| RECORDS SHOWN |

**********

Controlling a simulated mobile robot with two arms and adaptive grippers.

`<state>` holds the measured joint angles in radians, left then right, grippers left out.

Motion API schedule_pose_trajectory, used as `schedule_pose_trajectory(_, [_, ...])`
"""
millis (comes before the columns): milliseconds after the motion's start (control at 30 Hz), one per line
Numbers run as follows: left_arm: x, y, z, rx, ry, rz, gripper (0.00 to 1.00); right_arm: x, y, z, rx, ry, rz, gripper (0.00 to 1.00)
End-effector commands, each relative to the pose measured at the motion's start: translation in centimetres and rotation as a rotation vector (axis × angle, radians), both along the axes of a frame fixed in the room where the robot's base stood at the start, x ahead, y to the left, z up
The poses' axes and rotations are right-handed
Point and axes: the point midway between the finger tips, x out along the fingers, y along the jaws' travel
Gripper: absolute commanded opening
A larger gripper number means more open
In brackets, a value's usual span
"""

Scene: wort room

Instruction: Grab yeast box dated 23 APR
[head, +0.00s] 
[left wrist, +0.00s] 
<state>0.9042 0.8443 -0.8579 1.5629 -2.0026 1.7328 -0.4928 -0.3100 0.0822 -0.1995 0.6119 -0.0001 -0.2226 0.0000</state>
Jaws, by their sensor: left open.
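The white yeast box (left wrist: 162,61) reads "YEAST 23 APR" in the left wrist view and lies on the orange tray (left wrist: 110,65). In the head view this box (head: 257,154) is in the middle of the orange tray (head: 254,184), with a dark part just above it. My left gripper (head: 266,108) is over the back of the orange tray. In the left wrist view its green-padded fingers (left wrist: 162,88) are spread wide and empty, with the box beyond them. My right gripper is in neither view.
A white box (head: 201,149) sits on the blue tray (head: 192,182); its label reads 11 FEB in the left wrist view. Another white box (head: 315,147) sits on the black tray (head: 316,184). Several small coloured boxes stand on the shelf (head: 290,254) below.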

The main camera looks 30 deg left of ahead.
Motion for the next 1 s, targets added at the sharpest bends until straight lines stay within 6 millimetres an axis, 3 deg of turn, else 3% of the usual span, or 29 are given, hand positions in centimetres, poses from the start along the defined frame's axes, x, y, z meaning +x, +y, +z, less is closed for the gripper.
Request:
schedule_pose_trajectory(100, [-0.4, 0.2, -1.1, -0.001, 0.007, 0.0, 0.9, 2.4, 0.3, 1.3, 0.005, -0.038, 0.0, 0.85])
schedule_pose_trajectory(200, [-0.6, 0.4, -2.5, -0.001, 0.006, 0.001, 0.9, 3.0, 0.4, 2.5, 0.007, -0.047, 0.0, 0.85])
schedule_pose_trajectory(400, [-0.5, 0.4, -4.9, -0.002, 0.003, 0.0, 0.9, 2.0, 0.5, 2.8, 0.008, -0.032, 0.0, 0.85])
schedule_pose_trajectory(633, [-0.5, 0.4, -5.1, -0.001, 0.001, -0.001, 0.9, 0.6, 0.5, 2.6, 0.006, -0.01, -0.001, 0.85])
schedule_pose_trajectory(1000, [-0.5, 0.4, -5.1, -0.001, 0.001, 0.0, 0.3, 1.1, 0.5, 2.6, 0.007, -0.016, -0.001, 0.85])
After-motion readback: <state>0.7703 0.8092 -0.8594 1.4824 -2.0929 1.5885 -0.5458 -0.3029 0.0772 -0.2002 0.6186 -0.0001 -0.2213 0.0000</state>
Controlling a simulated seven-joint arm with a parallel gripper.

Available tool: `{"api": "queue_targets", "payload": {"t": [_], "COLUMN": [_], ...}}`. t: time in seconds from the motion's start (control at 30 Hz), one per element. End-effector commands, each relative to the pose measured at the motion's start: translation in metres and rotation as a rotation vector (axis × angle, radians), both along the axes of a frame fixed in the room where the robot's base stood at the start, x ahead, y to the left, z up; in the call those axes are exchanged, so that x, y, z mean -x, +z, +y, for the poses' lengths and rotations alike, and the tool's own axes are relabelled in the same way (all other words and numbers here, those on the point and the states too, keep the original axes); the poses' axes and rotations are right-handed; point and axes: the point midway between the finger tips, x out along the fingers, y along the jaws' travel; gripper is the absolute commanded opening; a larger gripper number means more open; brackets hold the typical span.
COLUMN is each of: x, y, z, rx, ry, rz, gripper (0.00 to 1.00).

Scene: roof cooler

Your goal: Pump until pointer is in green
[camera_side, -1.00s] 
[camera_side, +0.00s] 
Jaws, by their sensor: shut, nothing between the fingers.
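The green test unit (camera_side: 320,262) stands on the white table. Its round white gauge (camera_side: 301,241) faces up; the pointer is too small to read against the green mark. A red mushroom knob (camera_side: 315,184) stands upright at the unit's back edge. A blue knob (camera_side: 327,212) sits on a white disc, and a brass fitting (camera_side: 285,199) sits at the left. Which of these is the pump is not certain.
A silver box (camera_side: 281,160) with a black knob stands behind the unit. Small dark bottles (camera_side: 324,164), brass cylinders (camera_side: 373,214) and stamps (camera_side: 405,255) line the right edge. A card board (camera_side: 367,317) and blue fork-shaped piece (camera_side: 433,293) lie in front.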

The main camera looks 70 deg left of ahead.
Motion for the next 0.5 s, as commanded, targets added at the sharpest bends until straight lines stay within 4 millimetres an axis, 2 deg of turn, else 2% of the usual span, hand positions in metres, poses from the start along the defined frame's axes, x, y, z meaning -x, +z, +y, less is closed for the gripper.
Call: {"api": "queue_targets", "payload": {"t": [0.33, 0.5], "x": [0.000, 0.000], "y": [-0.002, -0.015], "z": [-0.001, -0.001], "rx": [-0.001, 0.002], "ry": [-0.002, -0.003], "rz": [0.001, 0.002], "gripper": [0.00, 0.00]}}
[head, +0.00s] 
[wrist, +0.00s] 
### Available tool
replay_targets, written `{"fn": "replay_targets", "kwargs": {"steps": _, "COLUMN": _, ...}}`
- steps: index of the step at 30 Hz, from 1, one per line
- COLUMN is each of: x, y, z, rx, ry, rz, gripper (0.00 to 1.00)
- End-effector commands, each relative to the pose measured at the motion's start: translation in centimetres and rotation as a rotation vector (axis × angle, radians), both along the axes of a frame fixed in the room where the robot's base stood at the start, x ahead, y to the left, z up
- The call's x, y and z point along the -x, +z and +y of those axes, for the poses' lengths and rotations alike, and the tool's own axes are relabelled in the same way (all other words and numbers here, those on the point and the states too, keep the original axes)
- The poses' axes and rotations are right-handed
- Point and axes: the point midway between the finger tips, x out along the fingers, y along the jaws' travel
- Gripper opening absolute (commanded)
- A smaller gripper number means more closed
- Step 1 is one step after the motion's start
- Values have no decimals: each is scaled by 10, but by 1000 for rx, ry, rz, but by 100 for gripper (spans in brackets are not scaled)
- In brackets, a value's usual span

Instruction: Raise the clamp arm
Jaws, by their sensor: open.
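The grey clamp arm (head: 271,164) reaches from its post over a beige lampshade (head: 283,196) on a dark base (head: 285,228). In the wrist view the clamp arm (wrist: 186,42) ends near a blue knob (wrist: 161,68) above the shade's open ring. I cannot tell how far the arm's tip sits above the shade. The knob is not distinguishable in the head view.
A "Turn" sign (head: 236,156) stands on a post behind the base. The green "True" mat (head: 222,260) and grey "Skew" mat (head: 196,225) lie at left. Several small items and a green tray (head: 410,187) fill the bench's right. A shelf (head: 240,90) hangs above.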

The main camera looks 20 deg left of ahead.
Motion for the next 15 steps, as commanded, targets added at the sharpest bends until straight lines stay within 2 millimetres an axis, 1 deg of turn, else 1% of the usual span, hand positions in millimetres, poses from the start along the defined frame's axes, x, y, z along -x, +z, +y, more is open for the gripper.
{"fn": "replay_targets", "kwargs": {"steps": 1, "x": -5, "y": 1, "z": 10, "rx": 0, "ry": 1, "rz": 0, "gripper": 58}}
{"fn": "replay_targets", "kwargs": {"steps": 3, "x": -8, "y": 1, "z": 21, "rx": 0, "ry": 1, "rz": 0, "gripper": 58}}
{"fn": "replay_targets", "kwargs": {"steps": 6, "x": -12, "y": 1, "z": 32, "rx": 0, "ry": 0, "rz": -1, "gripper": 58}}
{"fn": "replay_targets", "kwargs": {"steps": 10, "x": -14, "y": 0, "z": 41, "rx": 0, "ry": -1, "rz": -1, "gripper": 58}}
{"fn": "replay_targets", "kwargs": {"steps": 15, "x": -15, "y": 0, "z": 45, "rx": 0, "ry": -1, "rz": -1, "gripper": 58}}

**********

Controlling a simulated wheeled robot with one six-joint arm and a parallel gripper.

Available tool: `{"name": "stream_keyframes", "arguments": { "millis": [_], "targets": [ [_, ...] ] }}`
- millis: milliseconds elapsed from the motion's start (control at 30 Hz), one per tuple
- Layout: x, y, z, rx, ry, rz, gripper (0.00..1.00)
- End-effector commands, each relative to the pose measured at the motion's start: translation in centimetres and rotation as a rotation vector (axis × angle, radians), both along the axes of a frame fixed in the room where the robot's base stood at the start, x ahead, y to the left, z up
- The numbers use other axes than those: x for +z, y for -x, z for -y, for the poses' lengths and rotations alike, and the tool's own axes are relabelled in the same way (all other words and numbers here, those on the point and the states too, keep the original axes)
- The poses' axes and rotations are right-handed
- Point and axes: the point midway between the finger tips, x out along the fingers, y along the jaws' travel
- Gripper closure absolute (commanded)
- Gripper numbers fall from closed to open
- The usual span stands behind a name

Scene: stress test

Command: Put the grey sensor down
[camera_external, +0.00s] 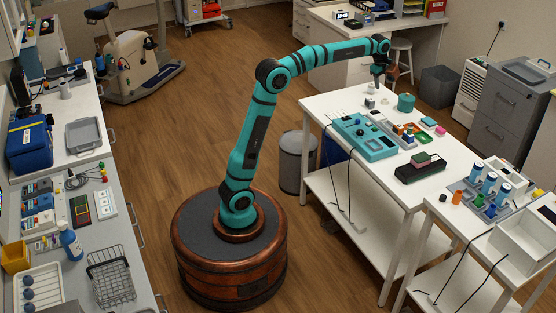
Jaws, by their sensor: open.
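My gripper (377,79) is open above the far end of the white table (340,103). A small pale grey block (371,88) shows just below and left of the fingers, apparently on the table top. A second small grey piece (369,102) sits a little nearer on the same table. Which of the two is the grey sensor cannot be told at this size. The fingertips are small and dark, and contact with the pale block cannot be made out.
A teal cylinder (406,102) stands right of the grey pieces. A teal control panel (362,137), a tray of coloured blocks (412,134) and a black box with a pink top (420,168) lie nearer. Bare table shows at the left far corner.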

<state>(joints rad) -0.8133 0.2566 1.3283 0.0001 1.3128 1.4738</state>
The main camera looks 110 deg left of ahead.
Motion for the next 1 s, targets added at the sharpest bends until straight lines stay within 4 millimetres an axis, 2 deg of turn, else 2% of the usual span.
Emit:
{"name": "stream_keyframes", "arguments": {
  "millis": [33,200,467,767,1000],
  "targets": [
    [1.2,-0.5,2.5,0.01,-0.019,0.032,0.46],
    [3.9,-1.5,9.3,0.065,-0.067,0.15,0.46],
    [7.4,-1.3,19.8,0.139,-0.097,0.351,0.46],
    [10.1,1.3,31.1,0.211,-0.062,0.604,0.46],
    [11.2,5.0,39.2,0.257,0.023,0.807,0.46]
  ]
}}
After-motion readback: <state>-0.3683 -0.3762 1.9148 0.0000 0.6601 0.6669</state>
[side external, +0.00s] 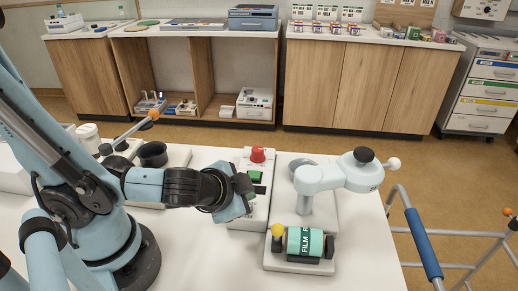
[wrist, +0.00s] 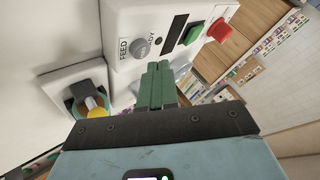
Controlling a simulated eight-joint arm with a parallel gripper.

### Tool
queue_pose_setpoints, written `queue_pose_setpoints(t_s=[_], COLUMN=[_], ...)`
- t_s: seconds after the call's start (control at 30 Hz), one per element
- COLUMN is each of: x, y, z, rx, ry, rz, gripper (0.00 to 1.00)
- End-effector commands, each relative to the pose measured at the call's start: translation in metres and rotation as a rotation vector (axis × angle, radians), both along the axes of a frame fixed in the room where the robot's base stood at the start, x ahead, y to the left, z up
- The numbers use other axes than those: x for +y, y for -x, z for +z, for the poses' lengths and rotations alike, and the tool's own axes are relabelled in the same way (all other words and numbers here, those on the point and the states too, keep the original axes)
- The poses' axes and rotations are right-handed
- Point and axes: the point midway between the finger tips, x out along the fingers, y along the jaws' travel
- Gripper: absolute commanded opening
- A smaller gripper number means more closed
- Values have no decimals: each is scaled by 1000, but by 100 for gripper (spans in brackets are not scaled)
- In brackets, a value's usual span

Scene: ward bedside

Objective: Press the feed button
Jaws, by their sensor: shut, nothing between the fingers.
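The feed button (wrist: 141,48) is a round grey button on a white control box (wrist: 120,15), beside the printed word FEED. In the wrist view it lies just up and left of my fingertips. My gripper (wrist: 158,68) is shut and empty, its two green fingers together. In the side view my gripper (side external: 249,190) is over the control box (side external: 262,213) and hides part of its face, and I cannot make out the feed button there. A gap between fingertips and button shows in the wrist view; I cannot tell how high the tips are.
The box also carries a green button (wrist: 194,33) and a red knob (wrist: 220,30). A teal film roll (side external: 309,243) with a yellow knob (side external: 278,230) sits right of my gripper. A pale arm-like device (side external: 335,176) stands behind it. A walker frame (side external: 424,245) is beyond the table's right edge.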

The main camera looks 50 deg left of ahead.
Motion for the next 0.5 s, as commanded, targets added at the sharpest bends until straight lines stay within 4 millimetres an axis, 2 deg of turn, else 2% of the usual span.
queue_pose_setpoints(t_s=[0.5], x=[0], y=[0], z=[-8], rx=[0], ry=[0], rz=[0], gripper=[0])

**********

| WHAT IS REQUIRED |
Repeat, character for character, the lines of the material above from the line with "Motion API schedule_pose_trajectory, used" through the line with "<state>0.9042 0.8443 -0.8579".

| COMPLETED TASK |
Motion API schedule_pose_trajectory, used as `schedule_pose_trajectory(_, [_, ...])`
"""
millis (comes before the columns): milliseconds after the motion's start (control at 30 Hz), one per line
Numbers run as follows: left_arm: x, y, z, rx, ry, rz, gripper (0.00 to 1.00); right_arm: x, y, z, rx, ry, rz, gripper (0.00 to 1.00)
End-effector commands, each relative to the pose measured at the motion's start: translation in centimetres and rotation as a rotation vector (axis × angle, radians), both along the axes of a frame fixed in the room where the robot's base stood at the start, x ahead, y to the left, z up
The poses' axes and rotations are right-handed
Point and axes: the point midway between the finger tips, x out along the fingers, y along the jaws' travel
Gripper: absolute commanded opening
A larger gripper number means more open
In brackets, a value's usual span
"""

Scene: wort room

Instruction: Grab yeast box dated 23 APR
[head, +0.00s] 
[left wrist, +0.00s] 
<state>0.9042 0.8443 -0.8579 1.5629 -2.0026 1.7328 -0.4928 -0.3100 0.0822 -0.1995 0.6119 -0.0001 -0.2226 0.0000</state>

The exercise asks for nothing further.